The History Boys (*** out of ****)
Twentieth
Century Fox
Reviewed by Tim Sika
For all of
its lofty thematic aspirations (they are many) and the filmmakers abounding attempts for you to consider them as such (you
should) the Big Question that nags as the end credits of The History Boys roll,
is not so much what constitutes history; how important learning for its own sake is; or what is more worthwhile—knowledge
or truth—but rather, why isn’t anybody writing great songs and lyrics like “Bewitched, Bothered and Bewildered”
anymore?
Alex Bennett’s
version of his Tony Award winning play successfully scales back its theatricality and does, to its credit, create a movie
with a movie sensibility here, but in so doing, ironically—and oddly—bleaches the original source material. The
approach is skillful, cognizant of the differences between the two mediums, but one cannot help but wonder how the sum total
effect of this story might have been better served had the playwright been more
faithful—literally—to his original text.
Director
Nicholas Hytner and cast’s affection for this solidly resonant material seems genuine and committed (most of the cast
and crew from the play repeat their roles for the movie version) and all laudably deliver on the author’s concept. Still, this clearly-thought- out movie version of a near-great contemporary play comes
across as pinched; its thematic density and contemplative-worthy prose seemingly too buried beneath its cinematic veneer,
as well as the author’s apparent desire to make it more movie-friendly. (This could, however, work to the film’s
advantage on repeated viewings).
What is ultimately
irksome about The History Boys is that it feels downright egregious to dismiss
it out-of-hand, and yet it feels right.

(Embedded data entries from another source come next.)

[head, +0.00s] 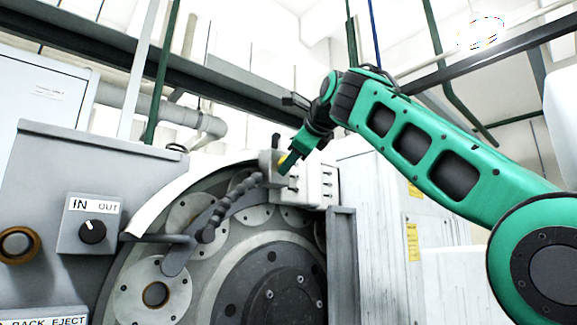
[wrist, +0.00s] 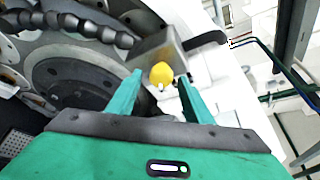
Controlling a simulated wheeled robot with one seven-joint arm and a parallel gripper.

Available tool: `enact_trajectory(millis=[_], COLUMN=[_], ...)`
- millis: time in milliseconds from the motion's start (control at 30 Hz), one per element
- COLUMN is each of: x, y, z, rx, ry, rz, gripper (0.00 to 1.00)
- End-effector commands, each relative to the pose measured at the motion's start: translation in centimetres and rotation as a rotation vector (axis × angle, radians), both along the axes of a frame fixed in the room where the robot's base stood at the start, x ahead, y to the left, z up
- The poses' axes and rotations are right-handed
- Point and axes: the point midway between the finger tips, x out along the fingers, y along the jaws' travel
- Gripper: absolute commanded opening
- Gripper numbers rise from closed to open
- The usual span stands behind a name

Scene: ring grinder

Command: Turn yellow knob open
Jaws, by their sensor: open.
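The yellow knob (wrist: 162,73) shows in the wrist view, just beyond and between the two fingertips of my gripper (wrist: 160,80). It sits beside a grey metal block (wrist: 150,50). My gripper is open, with one green finger on each side of the knob's line. I cannot tell whether the fingers touch it.
A segmented dark hose (head: 232,203) runs from the block across the round grinder face (head: 270,285). White boxes (head: 318,184) stand right of the block. A grey panel with an IN/OUT switch (head: 92,232) is at the left. A dark beam (head: 210,82) crosses above.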

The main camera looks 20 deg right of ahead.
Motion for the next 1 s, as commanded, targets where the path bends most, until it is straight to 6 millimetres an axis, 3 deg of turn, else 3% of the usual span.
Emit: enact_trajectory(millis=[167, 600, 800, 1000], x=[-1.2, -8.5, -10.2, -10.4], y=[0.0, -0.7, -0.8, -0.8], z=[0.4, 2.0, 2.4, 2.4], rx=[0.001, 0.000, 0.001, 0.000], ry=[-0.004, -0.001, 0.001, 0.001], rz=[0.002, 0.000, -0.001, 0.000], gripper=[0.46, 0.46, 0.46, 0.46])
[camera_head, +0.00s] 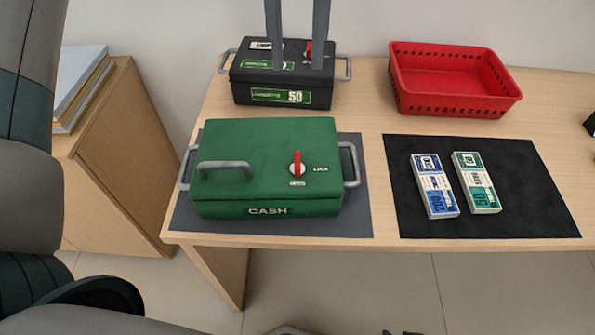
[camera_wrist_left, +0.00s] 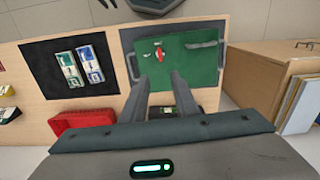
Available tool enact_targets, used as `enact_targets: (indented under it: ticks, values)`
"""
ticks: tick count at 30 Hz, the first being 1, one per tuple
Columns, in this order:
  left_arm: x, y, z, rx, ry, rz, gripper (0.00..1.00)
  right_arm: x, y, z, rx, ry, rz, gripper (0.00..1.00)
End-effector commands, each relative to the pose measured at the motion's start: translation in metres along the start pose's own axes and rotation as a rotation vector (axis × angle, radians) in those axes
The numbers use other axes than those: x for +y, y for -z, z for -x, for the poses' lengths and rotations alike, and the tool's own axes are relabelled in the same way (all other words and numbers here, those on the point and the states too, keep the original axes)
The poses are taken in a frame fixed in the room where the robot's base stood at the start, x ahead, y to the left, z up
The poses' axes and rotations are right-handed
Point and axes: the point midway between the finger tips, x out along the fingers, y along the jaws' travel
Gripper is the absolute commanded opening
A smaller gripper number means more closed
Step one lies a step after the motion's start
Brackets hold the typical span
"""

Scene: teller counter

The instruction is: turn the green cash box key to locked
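The green cash box (camera_head: 260,140) sits closed on a grey mat (camera_head: 360,222) at the table's front left. Its red key (camera_head: 297,162) stands on a pale round base on the right of the lid, lined up front to back. Small labels lie right of it and in front of it, too small to read surely. The box (camera_wrist_left: 203,68) and key (camera_wrist_left: 159,54) also show in the left wrist view. My left gripper (camera_head: 298,62) is open and empty, its fingers in front of the black box, behind the green box. The right gripper is not in view.
A black box (camera_head: 245,88) with its own red key stands behind the green one. A red basket (camera_head: 455,105) stands at the back right. Two banknote bundles (camera_head: 435,186) (camera_head: 477,182) lie on a black mat (camera_head: 530,195). A wooden cabinet (camera_head: 135,150) stands left.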

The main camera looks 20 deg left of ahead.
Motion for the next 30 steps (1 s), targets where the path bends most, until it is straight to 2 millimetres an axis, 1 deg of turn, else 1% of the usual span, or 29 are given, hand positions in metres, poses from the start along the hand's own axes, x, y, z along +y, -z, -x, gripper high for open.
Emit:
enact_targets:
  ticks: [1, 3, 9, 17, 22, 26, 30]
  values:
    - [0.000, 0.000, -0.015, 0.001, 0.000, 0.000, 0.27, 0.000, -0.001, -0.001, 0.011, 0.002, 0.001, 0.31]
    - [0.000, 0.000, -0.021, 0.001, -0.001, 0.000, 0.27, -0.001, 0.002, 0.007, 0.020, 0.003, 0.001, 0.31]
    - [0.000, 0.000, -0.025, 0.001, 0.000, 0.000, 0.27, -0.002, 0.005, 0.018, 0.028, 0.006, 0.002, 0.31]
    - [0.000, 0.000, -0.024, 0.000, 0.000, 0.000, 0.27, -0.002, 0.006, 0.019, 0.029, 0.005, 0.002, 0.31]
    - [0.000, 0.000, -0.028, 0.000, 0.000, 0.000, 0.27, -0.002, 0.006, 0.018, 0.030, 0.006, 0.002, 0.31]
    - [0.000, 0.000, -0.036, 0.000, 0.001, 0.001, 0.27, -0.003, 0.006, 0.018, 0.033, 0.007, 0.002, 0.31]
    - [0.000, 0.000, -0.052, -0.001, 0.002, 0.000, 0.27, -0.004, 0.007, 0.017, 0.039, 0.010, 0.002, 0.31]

On the other hand, there’s something
to be savored about a film so rigorously erudite and earnestly intentioned as this one is, with enough evocative period academic
ethos, sexual politics and considered thought to fill three, four or five movies.
(When you think about it, when was the last time you remember sitting through a film laden with substantial bits of Dickens,
Hardy and Keats which actually added to its plot, or experienced the sublimity of a near-perfect Rodgers and Hart tune and
lyric, as wondrously woven into the fabric of its narrative as it is here?).